8. A garbage incinerating system, comprising:
(a) a surface combustion garbage incinerating apparatus, including;
a chamber for containing refuse;
a porous membrane at least partially enclosing said chamber;
a housing enclosing said porous membrane and said chamber;
fuel means for supplying fuel to said porous membrane;
surface combustion means at the surface of said porous membrane facing said
chamber for burning refuse contained in said chamber by surface
combustion; and
(b) a cryogenic apparatus in communication with said surface combustion
garbage incinerating system wherein said cryogenic apparatus generates
liquid oxygen; and
(c) transferring means for transferring liquid oxygen generated by said
cryogenic plant to said fuel means for use in said self-contained
incinerator apparatus.
9. A surface combustion garbage incinerating apparatus as recited in claim
8 further comprising:
(d) steam generation means in communication with said surface combustion
garbage incinerating apparatus and including a liquid supply for
generating steam from using heat generated in said incinerating apparatus
by the burning of refuse;
(e) power means for generating electricity, such using the steam generated
by said steam generation means.
10. A surface combustion garbage incinerating apparatus as recited in claim
9 wherein said cryogenic apparatus is powered by the electricity generated
by said power means.
11. A tri-generation garbage incineration method, comprising the steps of:
burning refuse in an incinerator apparatus which uses oxygen and a fuel to
support the burning of refuse and wherein the burning of refuse in said
incinerator apparatus generates heat;
supplying fuel to said incinerator apparatus wherein said fuel includes
oxygen;
generating steam in a steam generating apparatus which is in communication
with said incinerator apparatus and which includes a liquid supply for
generating steam by using heat generated in said incinerator apparatus by
the burning of refuse;
generating electricity by using the steam generated by said steam
generation means;
generating liquid oxygen in an cryogenic apparatus powered by the
electricity generated in said generating electricity step; and
transferring liquid oxygen generated by said liquid oxygen generating step
for use in said incinerator apparatus.
Description
FIELD OF THE INVENTION
The present invention relates to an incinerator apparatus. More
specifically, it relates to a self-contained incinerator and method for
burning refuse in an industrial, municipal or household environment, the
production of electricity, and the production of liquified gases.

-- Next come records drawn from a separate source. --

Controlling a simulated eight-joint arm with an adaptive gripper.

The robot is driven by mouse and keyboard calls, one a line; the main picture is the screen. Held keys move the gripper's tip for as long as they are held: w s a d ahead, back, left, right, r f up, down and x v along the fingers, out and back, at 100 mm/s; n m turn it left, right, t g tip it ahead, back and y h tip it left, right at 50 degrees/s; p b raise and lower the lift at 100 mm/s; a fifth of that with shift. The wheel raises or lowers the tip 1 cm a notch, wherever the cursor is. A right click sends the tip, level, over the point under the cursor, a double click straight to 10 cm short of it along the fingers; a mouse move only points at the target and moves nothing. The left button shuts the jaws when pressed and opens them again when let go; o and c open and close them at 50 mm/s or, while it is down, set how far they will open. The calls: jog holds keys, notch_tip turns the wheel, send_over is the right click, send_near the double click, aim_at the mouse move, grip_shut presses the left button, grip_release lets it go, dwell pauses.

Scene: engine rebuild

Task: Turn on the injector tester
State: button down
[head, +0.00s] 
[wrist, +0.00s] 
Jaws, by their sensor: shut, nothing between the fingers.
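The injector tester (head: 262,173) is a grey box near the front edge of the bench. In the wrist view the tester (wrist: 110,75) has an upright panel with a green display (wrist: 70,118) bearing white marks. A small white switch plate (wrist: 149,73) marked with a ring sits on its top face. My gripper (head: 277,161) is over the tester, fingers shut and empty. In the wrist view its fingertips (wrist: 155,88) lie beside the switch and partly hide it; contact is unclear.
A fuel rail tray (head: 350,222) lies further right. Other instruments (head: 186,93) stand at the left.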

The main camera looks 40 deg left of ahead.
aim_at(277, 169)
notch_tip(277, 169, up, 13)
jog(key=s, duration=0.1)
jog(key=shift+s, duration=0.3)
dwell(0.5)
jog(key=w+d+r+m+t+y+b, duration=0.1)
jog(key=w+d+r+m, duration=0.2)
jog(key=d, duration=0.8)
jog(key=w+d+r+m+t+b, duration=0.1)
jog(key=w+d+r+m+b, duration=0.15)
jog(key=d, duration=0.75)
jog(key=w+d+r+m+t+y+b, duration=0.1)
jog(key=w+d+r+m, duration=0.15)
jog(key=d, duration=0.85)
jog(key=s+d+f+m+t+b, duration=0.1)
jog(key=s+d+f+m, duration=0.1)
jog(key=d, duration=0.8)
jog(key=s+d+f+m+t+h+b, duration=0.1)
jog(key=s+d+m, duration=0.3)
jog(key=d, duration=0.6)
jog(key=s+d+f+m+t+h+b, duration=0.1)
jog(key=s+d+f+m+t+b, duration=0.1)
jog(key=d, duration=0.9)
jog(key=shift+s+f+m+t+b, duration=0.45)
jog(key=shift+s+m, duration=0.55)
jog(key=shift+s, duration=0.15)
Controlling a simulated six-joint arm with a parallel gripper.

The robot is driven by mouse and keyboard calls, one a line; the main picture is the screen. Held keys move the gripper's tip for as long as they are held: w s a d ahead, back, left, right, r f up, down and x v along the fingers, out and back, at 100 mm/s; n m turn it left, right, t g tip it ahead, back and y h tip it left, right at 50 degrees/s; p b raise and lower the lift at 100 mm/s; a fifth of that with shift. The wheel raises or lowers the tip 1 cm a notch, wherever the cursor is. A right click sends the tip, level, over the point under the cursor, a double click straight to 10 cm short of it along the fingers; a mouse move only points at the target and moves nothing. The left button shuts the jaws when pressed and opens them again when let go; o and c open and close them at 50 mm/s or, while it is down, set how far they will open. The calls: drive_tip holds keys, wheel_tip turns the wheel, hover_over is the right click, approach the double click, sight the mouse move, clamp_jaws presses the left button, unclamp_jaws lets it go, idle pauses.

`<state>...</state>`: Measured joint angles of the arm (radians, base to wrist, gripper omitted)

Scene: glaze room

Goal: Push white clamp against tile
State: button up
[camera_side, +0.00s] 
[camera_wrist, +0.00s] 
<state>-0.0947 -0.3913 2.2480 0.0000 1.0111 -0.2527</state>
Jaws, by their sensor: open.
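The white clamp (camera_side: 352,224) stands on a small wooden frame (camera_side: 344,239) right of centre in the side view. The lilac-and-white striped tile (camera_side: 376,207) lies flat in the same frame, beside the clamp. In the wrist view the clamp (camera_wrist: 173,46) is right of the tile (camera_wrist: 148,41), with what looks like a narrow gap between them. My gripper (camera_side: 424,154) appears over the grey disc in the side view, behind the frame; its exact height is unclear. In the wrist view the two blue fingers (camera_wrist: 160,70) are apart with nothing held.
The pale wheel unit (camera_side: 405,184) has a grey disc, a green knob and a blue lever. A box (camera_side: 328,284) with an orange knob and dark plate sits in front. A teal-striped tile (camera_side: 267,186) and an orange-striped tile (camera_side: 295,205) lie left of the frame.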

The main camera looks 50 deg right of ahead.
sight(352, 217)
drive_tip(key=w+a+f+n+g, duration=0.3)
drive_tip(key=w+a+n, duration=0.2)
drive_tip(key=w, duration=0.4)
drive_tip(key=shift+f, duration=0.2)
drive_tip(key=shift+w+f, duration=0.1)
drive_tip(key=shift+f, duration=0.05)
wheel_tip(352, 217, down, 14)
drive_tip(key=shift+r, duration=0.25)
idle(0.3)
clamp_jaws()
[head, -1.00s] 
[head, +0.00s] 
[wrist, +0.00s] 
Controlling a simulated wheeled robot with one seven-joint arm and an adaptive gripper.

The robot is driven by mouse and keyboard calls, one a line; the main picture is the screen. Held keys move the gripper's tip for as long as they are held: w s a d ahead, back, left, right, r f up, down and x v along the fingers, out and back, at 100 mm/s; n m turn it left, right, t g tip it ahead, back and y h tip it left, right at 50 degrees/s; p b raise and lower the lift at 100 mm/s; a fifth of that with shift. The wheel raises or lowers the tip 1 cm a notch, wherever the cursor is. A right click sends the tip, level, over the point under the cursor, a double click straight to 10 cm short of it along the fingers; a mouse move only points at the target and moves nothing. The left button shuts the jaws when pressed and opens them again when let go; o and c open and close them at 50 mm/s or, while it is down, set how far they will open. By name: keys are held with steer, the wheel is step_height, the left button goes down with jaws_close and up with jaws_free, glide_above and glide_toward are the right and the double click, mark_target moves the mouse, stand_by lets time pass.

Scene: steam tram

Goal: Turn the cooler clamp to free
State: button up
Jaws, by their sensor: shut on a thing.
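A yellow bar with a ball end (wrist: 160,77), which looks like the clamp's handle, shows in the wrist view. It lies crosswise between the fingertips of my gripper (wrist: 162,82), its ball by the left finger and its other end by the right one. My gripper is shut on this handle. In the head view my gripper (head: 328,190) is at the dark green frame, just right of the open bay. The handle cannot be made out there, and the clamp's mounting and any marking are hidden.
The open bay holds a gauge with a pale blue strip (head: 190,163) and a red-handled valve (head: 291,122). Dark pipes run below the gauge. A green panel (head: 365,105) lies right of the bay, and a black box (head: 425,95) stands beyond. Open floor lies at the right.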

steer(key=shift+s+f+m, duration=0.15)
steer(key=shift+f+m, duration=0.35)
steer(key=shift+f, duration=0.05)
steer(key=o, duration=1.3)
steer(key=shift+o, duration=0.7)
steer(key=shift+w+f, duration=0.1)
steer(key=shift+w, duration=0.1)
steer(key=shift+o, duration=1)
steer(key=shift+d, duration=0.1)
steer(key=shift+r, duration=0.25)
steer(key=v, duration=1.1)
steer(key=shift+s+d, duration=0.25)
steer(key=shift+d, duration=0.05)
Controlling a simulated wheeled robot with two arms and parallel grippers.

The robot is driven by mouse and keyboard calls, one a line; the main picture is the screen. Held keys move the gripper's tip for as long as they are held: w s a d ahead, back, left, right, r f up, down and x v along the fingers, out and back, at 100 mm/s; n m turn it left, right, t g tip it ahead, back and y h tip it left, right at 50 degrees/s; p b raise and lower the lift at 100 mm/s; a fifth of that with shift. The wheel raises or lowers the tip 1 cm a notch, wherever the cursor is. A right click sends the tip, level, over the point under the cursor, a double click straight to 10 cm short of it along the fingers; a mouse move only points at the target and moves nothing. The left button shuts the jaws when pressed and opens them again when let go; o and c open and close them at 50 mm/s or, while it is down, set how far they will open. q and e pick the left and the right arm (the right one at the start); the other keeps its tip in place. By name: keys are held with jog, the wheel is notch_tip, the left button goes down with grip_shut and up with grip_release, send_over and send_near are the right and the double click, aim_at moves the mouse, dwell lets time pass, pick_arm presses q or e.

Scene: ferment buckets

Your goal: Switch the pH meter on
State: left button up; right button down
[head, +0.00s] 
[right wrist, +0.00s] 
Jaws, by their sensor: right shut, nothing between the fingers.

BACKGROUND OF THE INVENTION
For many years, residents and municipalities burned their own refuse in
incinerators which did not have air pollution reducing devices
incorporated therein. Most local and state governments have outlawed
residential burning activities due to the air pollution problems created
by the burning. Instead of burning, residents now send their waste to
landfills. However, currently, landfills are being filled to capacity and
new landfill sites are becoming less available.
In an effort to solve the landfill problems, communities are turning to
recycling and municipal incineration to dispose of refuse. However, these
solutions are still in the formative stages and therefore do not provide
immediate relief from the ongoing problems of waste management. The
current solutions do not solve the air pollution problems associated with
burning garbage, and operate at considerable low efficiency. Current
incinerators require the constant input of outside air to sustain the
burning process. Air is approximately 76% nitrogen which does not burn.
The nitrogen, however, must be heated and constantly discharged into the
atmosphere. The discharged nitrogen absorbs as much as 70% of heat
generated by the burning refuse, and it picks up and carries fly ash which
must be removed before the discharge into the atmosphere.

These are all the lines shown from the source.